Exercise instructions
From the top of the records below, return each line exactly, ending with the line that contains "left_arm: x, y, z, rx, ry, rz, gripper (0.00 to".

Manipulation episode records:
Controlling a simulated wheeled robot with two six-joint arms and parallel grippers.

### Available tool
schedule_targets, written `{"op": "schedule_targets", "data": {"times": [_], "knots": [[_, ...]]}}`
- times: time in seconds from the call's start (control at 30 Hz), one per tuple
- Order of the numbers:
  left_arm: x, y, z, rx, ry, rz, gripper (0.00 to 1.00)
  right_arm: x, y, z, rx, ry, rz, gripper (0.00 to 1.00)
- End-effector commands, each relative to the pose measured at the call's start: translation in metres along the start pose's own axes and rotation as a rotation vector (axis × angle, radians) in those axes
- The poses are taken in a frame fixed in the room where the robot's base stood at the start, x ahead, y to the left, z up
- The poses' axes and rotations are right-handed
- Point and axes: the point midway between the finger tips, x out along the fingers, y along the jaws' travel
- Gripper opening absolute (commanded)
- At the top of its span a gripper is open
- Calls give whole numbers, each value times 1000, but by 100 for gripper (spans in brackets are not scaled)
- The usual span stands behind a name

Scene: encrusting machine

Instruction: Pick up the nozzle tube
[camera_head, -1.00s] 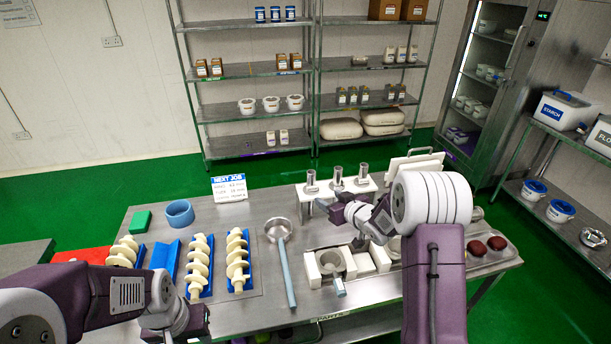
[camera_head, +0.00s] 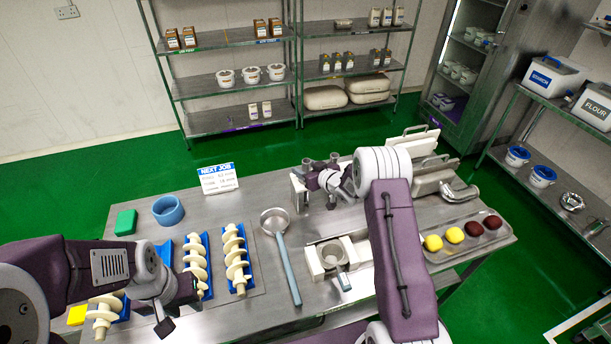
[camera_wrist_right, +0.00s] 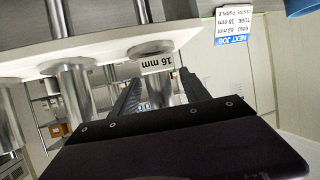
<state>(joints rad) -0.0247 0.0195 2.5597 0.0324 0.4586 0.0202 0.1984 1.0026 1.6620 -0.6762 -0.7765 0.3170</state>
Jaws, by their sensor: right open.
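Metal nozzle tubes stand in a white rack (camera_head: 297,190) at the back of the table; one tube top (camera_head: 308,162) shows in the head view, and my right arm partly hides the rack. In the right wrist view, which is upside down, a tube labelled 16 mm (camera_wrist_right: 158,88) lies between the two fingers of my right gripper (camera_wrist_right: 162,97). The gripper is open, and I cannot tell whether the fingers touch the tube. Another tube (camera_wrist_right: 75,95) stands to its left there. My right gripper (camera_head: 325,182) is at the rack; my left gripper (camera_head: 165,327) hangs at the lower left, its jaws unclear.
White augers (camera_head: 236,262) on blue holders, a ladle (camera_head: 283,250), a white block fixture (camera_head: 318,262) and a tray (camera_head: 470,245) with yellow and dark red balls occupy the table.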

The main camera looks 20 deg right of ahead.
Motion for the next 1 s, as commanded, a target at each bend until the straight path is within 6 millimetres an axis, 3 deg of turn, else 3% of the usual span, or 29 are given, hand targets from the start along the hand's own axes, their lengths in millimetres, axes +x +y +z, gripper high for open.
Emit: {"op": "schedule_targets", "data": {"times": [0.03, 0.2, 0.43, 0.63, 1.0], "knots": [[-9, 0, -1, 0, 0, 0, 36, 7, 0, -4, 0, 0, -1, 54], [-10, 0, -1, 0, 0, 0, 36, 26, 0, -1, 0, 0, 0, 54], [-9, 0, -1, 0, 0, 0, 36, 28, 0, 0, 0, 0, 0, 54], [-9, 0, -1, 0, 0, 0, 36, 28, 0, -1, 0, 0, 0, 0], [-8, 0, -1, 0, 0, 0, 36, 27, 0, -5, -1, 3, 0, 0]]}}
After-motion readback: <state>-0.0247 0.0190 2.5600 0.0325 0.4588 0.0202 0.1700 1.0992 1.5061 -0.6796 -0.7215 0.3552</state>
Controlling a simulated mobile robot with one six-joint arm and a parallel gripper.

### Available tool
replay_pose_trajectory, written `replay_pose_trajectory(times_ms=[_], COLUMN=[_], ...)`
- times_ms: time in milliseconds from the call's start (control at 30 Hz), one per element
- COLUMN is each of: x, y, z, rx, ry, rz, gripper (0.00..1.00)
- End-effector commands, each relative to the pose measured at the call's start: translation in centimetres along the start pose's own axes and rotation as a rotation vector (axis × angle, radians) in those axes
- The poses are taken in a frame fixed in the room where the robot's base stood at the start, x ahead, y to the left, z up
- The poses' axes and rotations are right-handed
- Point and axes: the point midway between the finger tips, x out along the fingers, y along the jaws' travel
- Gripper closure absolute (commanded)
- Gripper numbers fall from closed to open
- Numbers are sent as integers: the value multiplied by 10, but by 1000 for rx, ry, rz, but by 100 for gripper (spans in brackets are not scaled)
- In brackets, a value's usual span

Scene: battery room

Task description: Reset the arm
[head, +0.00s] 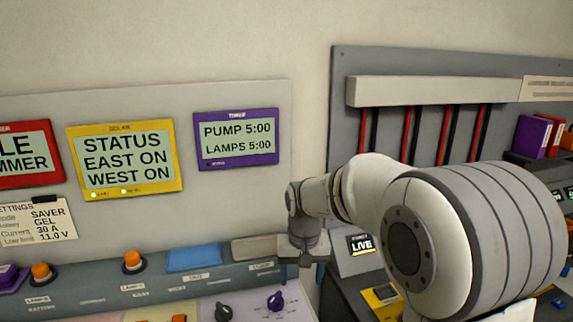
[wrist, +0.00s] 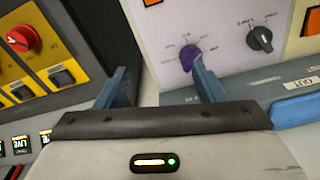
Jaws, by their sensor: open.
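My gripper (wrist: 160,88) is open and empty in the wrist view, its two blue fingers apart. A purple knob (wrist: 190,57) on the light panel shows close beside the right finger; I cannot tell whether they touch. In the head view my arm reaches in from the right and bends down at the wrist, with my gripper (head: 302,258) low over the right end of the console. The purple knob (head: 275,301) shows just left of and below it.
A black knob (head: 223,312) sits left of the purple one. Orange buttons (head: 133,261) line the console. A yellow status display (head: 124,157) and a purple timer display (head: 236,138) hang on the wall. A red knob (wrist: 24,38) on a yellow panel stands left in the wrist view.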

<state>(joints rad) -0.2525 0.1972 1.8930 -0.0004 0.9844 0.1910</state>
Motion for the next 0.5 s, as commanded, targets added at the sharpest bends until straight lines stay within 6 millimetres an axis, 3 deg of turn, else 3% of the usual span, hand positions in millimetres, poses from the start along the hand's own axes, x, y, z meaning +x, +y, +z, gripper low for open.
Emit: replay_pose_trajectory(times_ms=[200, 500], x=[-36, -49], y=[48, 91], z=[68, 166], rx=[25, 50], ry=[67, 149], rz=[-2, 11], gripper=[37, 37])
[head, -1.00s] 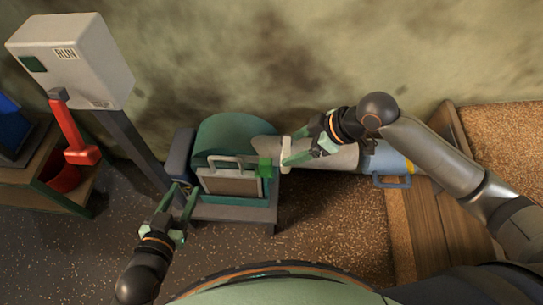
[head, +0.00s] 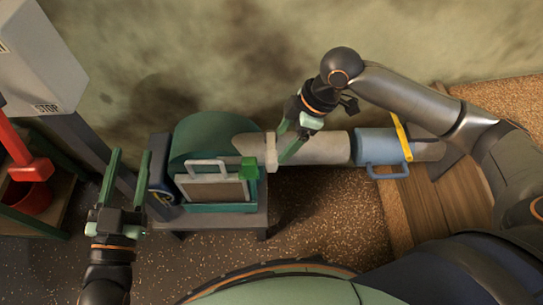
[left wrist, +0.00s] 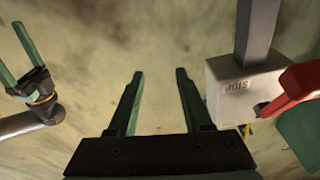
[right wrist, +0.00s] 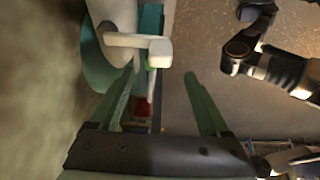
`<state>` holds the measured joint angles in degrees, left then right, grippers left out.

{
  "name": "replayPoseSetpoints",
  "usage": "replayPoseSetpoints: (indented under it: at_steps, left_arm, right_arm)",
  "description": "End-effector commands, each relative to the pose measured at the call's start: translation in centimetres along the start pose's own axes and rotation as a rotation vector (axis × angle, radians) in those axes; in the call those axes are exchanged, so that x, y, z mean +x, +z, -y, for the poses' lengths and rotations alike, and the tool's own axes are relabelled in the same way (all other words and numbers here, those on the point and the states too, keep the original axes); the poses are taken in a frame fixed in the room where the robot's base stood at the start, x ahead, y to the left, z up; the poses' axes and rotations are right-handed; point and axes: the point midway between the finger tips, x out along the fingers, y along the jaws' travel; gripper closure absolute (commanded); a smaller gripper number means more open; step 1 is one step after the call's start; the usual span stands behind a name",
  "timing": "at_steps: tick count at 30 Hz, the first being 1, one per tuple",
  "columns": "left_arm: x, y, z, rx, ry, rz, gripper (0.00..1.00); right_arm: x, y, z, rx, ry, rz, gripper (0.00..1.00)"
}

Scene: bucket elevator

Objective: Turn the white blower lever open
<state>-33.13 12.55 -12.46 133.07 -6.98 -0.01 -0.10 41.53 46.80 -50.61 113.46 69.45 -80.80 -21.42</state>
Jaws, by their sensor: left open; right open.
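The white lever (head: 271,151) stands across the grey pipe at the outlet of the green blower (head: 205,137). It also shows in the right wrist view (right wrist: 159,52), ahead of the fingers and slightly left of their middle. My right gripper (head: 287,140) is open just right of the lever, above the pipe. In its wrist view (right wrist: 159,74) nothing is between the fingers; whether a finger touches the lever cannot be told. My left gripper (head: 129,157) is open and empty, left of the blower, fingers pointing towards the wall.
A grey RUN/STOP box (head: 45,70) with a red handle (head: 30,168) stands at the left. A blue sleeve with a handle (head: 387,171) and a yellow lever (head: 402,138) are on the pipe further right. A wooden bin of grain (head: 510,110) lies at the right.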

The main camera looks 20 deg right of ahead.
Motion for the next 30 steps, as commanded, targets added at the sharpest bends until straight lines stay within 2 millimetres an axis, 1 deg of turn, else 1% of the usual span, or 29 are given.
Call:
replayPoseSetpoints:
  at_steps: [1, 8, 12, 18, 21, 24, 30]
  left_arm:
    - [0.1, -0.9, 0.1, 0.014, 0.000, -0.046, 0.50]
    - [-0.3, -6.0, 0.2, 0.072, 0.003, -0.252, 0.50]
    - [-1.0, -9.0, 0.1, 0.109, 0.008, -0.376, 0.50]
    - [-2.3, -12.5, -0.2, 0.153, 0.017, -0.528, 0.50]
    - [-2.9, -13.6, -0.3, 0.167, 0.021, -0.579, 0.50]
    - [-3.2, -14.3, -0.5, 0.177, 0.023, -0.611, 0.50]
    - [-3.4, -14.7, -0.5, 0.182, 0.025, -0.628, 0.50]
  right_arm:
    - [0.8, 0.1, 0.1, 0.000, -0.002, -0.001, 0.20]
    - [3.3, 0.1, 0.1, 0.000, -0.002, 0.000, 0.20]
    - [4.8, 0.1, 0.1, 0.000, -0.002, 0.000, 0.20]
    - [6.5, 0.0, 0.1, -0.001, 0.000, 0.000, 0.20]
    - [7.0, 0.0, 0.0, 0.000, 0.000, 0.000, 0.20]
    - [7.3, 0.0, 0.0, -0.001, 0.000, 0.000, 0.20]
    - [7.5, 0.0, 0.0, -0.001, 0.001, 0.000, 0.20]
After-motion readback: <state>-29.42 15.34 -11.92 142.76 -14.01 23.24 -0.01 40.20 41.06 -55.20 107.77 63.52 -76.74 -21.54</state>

Task response
Controlling a simulated wheeled robot with two six-joint arms and parallel grippers.

### Available tool
schedule_targets, written `{"op": "schedule_targets", "data": {"times": [_], "knots": [[_, ...]]}}`
- times: time in seconds from the call's start (control at 30 Hz), one per tuple
- Order of the numbers:
  left_arm: x, y, z, rx, ry, rz, gripper (0.00 to 1.00)

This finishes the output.